As Johnson met with the religious leaders, Ald. Anthony Beale, 9th Ward, said at City Hall that the superintendent’s initial failure to admit he had been drinking that night has raised questions among police officers and the community.
“I think he should have disclosed it,” said Beale, former chair of the City Council committee focused on the police department.
“Right now there’s a level of confidence at this particular time that the superintendent needs to address,” Beale said.
Johnson has also come under increasing attack from the Fraternal Order of Police lodge that represents rank-and-file Chicago officers. The union posted a one-sentence statement on its Facebook page that its board of directors on Wednesday “issued a vote of no confidence against” the superintendent.
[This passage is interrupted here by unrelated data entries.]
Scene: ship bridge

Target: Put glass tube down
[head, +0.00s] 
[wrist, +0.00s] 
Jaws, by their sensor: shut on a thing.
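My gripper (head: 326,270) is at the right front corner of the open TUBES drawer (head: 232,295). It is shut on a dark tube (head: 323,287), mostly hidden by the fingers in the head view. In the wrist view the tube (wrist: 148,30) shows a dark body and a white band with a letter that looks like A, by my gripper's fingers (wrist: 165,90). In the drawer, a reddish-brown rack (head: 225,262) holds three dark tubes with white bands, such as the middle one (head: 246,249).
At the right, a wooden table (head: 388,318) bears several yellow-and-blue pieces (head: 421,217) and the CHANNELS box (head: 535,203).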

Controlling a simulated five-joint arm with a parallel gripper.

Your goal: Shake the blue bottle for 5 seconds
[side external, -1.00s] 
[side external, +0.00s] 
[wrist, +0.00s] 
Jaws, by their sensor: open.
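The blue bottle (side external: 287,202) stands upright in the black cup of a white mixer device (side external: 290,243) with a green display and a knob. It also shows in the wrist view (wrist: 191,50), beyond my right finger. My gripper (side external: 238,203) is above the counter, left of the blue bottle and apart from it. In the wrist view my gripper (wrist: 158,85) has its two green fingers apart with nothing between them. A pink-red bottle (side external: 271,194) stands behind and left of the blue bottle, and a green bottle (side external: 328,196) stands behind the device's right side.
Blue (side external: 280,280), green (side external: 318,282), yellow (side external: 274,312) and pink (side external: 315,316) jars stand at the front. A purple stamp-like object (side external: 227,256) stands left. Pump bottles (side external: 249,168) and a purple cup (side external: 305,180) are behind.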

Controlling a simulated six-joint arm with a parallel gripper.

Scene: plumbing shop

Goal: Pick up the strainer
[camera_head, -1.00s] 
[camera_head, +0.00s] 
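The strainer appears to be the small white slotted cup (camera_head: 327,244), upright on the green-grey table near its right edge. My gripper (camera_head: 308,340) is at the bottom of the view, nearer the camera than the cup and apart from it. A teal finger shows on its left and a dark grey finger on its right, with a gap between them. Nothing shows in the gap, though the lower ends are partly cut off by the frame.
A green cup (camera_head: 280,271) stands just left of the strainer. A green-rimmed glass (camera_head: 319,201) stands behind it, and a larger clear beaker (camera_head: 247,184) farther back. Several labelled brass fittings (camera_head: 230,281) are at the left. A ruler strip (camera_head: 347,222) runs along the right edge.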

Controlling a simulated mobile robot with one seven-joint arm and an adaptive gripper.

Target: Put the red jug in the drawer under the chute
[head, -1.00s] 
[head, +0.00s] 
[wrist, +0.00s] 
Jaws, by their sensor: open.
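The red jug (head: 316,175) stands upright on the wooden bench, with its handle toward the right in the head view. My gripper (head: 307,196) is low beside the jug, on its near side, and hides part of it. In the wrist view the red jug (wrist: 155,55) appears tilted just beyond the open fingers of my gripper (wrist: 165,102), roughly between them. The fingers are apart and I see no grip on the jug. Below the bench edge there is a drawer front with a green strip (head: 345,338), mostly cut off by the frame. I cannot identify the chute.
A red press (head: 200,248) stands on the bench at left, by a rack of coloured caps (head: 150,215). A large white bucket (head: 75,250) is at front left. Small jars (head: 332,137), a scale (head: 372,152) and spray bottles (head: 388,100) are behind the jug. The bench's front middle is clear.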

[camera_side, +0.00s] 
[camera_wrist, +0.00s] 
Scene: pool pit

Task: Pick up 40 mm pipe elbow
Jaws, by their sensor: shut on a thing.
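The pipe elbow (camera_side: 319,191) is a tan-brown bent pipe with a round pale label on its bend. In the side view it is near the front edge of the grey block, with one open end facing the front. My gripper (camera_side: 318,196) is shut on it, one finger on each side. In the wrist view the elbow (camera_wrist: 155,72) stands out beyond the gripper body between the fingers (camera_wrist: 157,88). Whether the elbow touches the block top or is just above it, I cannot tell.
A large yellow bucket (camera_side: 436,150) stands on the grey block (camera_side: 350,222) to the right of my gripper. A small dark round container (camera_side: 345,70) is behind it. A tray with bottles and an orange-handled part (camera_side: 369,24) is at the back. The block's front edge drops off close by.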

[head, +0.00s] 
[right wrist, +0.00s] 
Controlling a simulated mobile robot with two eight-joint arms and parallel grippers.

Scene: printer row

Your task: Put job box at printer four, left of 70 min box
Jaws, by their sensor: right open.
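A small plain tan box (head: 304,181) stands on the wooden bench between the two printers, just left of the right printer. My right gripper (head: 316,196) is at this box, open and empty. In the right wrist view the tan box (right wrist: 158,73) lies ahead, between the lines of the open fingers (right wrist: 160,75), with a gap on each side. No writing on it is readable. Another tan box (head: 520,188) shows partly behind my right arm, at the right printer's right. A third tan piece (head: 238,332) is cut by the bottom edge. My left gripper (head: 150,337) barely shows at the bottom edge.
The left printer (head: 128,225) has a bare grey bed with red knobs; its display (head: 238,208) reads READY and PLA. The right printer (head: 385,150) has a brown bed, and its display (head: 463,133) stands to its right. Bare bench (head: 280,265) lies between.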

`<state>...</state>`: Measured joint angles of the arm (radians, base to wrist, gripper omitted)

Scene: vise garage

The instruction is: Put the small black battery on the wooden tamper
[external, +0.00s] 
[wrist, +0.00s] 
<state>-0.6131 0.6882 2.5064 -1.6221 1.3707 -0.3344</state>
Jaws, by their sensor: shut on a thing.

Lodge officials declined to comment on that vote but an earlier FOP posting says a Johnson decision to skip a speech by President Donald Trump in Chicago next week “would be an insult” to both the president and his office “and would be a mark of disgrace upon the city throughout the entire nation, including Mayor Lori Lightfoot.”
Johnson released a statement in response.
“While today’s decision is from the Board and not the active FOP membership, I understand and respect that the Lodge is upset about the decision to not stand with the president,” the statement says.
“As police officers, our job is to be the voice for the voiceless and ambassadors to the communities that we serve,” Johnson’s statement adds. “I can’t in good conscience stand by while racial insults and hatred are cast from the Oval Office, or Chicago is held hostage because of our views on New Americans.”